Music is magical, by which I mean it has an effect on our minds and bodies which we, for all our science, cannot yet adequately explain. Music is mysterious in that, although we know some of the reasons music has such an extraordinary influence on our souls, psyches, and spirits, fundamentally there is no completely satisfying explanation of music’s impact on us.
Music can move us in wildly different directions. One kind of music can elevate our minds to an exalted contemplation of the divine; another kind of music can reduce our bodies to mindless blobs of pulsing protoplasm. Some of what we consider to be music’s effects can more accurately be attributed to the verbal content of the accompanying words, or to the visual content of the accompanying spectacle. The effects of music under such extra-musical influences are less difficult to understand than are the effects of “pure music”, i.e., music to which words are not attached, and which is devoid of any visual component. It is the effect of such “pure” music which is not easy to explain.

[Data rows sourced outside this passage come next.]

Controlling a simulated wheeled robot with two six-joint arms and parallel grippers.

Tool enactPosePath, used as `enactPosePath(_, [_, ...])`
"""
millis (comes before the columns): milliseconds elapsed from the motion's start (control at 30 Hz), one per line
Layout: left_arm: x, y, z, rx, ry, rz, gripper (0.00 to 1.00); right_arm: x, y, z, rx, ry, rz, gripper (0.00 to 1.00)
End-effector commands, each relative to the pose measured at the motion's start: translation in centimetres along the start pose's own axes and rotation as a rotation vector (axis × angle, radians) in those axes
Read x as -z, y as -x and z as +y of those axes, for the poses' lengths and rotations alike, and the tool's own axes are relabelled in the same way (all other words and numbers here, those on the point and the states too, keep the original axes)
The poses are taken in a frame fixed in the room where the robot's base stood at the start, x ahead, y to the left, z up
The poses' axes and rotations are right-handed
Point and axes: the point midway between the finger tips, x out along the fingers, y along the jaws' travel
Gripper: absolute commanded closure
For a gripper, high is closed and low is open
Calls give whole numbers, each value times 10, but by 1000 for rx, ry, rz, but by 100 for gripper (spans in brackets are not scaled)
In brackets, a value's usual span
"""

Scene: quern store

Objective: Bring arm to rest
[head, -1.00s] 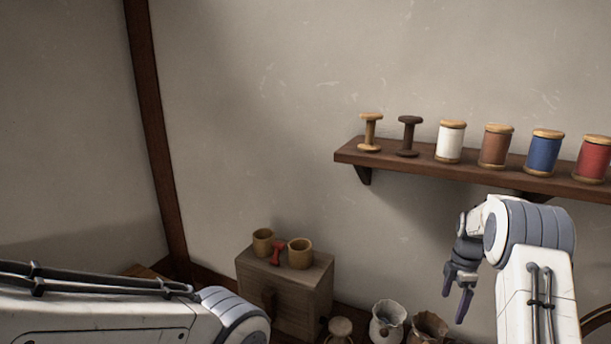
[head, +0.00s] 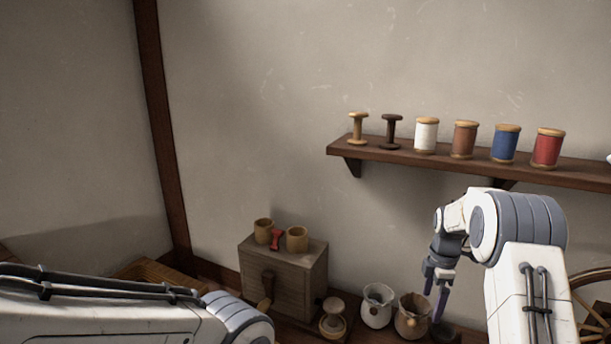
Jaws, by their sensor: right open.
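My right arm comes in from the lower right, and its gripper (head: 438,291) hangs pointing down in front of the wall, below the shelf. Its dark fingers are open, with nothing seen between them. The gripper shows just above and beside a brown sack (head: 412,318); I cannot tell the gap in depth. My left arm (head: 100,315) lies across the lower left, and its gripper is out of the picture.
A wooden shelf (head: 560,176) holds two empty spools and several thread spools, including a white one (head: 426,135). A wooden box (head: 287,283) bears two cups and a small red item (head: 275,239). A pale sack (head: 377,308) and part of a wheel (head: 590,300) stand low.

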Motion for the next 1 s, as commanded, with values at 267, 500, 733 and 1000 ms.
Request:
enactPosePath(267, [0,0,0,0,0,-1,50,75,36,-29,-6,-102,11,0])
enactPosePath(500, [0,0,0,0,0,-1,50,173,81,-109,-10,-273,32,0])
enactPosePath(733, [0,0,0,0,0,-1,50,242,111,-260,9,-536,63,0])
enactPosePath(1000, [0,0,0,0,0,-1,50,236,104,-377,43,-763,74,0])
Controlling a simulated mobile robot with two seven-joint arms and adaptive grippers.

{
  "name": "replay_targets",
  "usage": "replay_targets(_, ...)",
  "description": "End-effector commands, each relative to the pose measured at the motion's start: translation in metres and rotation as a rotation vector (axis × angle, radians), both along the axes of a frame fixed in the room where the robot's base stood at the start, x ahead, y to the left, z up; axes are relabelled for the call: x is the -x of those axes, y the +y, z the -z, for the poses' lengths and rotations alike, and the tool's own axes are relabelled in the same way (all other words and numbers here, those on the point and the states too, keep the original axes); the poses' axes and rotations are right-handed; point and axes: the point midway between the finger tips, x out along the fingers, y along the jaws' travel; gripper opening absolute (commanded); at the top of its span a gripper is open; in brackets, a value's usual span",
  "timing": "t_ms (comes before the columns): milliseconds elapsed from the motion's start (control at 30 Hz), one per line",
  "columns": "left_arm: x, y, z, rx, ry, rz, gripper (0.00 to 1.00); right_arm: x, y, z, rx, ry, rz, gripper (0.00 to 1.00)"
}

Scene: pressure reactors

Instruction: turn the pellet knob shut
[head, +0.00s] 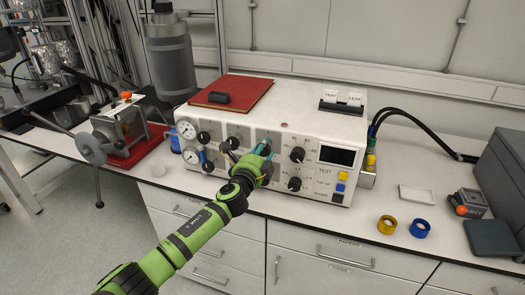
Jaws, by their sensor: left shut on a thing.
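A white console (305,117) with a front panel of several dark knobs, two round gauges and a small screen stands on the white bench. My left gripper (262,151) is up against the middle of this panel, shut on a small part there, which I take to be the pellet knob. The gripper and wrist hide most of that knob, and its label and angle cannot be read. Other black knobs show to the right, one upper (297,155) and one lower (294,184). My right gripper is not in view.
A red book (231,92) with a black object lies on the console. A grey cylinder (170,65) stands behind its left end. Yellow (387,225) and blue (420,228) rings lie on the bench at right. A metal device (118,128) stands at left.

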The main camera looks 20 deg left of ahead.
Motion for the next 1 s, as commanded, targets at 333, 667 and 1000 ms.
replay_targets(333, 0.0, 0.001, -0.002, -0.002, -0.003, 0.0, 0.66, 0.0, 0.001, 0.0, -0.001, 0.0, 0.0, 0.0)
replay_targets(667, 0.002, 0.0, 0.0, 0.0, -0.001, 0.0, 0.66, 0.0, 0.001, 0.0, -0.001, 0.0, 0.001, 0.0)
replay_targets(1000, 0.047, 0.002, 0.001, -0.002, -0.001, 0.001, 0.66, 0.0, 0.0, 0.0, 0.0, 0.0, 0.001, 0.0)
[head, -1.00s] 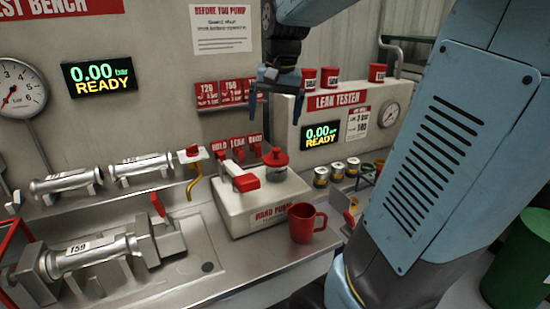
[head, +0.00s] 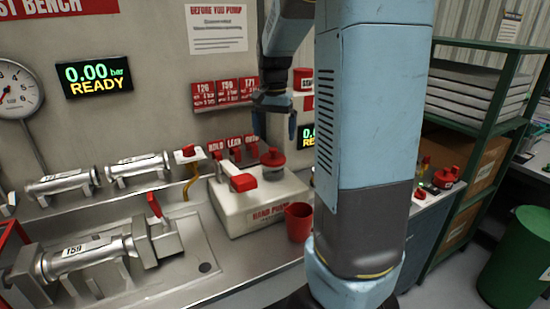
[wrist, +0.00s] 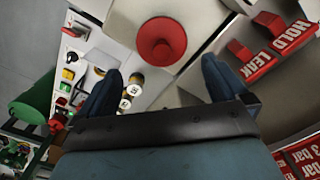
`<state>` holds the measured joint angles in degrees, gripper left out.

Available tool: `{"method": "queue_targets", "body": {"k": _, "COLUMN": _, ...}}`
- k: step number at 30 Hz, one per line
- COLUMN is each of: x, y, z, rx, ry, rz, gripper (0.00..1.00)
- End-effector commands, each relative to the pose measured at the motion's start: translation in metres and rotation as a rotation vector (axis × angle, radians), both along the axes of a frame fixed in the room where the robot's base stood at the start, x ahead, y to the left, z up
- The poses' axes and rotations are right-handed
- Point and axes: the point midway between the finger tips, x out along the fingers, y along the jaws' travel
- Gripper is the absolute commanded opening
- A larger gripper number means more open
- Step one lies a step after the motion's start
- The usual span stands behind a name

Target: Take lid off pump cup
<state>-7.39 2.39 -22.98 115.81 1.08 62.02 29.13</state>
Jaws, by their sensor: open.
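The hand pump (head: 248,212) is a pale box on the bench with a red lever handle (head: 243,182) on top. The red lid (head: 273,157) with a knob sits on the pump's cup at its back right. My gripper (head: 273,122) is open and empty above the lid, fingers pointing down. In the wrist view the round red lid (wrist: 161,41) lies just beyond the space between my gripper's two fingers (wrist: 160,76), apart from them. The cup under the lid is mostly hidden.
A red mug (head: 299,222) stands at the pump's right front. Red tags (head: 233,146) hang on the wall behind. A clamped cylinder (head: 85,250) lies in the tray at left. My arm hides most of the leak tester. A green shelf (head: 480,150) stands at right.

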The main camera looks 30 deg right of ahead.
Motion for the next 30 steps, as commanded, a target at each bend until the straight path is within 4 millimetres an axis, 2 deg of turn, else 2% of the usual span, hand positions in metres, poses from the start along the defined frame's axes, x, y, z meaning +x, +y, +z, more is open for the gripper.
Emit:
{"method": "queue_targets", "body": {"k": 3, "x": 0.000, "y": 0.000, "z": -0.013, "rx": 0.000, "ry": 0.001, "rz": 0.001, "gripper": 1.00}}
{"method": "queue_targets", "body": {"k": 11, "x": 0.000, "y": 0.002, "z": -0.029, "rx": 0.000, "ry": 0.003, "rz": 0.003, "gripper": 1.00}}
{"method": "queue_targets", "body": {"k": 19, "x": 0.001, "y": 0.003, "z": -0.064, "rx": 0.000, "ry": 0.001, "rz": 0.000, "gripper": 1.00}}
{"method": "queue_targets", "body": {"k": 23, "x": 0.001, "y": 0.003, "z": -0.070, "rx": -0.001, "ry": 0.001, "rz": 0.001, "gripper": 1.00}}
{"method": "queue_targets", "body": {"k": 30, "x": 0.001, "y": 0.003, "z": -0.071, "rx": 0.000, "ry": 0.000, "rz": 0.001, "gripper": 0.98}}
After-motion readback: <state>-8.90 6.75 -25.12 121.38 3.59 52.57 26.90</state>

There is one aspect of pure music which is rooted in the very physics of sound. The consonance between the fundamental and the octave and the fifth and the third, intervals which form the major triad, is an organic outgrowth of the relationship between those intervals and the corresponding segmenting of a vibrating string or column of air. Here it seems, the mind is unconsciously aware of the physical relationships between these intervals, and it finds satisfaction in the sounding of these consonant intervals.
I play organ, and I don’t believe it is I alone who find great pleasure, at the end of an organ work, in the final resolution of all earlier dissonances into the grand and wonderful consonance of ranks of pipes sounding forth their glorious major triad, proclaiming to the universe that here, at last, is harmony. Sometimes I will sit and hold that chord for long periods of time, just luxuriating in the satisfaction and completeness and integrity of the sound.